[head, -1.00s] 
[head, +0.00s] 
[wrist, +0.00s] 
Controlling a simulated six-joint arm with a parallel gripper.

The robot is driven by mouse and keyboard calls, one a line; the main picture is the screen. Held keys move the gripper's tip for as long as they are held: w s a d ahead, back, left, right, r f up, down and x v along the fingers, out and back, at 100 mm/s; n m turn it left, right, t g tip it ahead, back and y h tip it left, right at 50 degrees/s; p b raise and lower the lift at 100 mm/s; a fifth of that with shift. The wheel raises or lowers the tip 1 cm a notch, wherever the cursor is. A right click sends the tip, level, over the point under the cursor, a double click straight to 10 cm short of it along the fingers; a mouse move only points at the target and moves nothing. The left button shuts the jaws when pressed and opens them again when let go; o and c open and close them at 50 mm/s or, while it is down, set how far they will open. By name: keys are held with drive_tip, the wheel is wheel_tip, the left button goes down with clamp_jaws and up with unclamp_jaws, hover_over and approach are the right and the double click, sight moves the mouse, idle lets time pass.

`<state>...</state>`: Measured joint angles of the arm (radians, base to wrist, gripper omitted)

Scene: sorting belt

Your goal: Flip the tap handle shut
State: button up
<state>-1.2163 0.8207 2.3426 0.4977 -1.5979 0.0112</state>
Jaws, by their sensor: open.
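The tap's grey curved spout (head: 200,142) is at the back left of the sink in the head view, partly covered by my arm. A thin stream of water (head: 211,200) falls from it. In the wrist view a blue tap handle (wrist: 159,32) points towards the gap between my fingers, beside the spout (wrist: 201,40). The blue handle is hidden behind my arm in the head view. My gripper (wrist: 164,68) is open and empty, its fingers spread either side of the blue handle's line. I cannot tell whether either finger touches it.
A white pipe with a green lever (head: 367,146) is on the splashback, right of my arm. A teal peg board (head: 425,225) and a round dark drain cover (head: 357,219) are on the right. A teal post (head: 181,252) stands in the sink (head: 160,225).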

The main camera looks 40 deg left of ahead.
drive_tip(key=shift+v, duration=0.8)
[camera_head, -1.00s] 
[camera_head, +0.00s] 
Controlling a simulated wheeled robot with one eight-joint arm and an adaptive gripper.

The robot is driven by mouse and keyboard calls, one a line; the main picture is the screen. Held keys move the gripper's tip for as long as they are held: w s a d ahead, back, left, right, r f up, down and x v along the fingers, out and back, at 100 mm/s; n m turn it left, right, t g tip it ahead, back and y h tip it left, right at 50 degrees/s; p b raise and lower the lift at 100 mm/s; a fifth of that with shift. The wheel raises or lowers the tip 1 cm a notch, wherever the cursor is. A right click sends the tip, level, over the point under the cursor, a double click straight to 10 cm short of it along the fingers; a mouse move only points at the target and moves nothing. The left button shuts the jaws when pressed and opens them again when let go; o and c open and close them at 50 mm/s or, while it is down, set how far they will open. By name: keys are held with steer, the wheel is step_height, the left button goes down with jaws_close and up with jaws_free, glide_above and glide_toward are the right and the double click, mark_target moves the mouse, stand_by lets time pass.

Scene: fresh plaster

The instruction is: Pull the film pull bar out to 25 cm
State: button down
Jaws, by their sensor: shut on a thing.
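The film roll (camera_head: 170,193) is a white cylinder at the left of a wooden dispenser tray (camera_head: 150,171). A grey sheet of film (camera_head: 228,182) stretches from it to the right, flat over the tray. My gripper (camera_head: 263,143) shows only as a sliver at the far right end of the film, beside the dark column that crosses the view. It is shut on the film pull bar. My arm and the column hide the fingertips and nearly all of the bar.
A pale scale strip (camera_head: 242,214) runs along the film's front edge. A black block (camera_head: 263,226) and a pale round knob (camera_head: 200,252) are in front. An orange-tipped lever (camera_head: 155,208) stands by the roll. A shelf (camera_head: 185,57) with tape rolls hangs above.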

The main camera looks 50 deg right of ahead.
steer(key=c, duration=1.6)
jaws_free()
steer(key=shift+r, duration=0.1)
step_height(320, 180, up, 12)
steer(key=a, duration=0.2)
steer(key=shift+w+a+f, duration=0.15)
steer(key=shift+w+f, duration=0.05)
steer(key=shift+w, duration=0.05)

......

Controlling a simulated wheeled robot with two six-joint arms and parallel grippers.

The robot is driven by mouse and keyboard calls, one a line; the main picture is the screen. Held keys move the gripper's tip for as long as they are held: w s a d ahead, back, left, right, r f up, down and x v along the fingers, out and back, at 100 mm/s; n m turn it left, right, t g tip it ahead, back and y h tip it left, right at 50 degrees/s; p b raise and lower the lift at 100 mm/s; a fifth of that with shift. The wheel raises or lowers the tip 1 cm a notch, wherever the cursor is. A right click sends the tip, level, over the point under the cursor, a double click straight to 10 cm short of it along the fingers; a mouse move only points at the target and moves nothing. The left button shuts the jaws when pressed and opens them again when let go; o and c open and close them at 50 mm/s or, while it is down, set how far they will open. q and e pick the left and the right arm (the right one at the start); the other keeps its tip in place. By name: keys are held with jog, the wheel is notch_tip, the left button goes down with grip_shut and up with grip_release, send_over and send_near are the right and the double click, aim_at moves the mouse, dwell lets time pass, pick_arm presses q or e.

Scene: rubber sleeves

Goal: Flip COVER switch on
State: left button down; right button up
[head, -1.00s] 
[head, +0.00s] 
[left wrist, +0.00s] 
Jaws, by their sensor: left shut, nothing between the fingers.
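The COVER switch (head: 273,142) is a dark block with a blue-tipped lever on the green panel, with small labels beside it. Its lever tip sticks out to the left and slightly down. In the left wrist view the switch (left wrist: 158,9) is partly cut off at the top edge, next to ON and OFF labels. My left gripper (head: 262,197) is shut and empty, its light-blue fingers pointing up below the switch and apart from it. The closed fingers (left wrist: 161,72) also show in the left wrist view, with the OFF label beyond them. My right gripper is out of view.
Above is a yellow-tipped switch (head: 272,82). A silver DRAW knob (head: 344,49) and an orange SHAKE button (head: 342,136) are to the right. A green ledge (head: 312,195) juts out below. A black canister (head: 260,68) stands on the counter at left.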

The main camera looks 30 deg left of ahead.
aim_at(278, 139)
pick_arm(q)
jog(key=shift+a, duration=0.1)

......

Instructions to follow:
Nothing but the lines from the one with "State: button up" through the one with "<state>-1.2163 0.8207 2.3426" should be repeated, and each exactly.

Written solution:
State: button up
<state>-1.2163 0.8207 2.3426 0.4977 -1.5979 0.0112</state>

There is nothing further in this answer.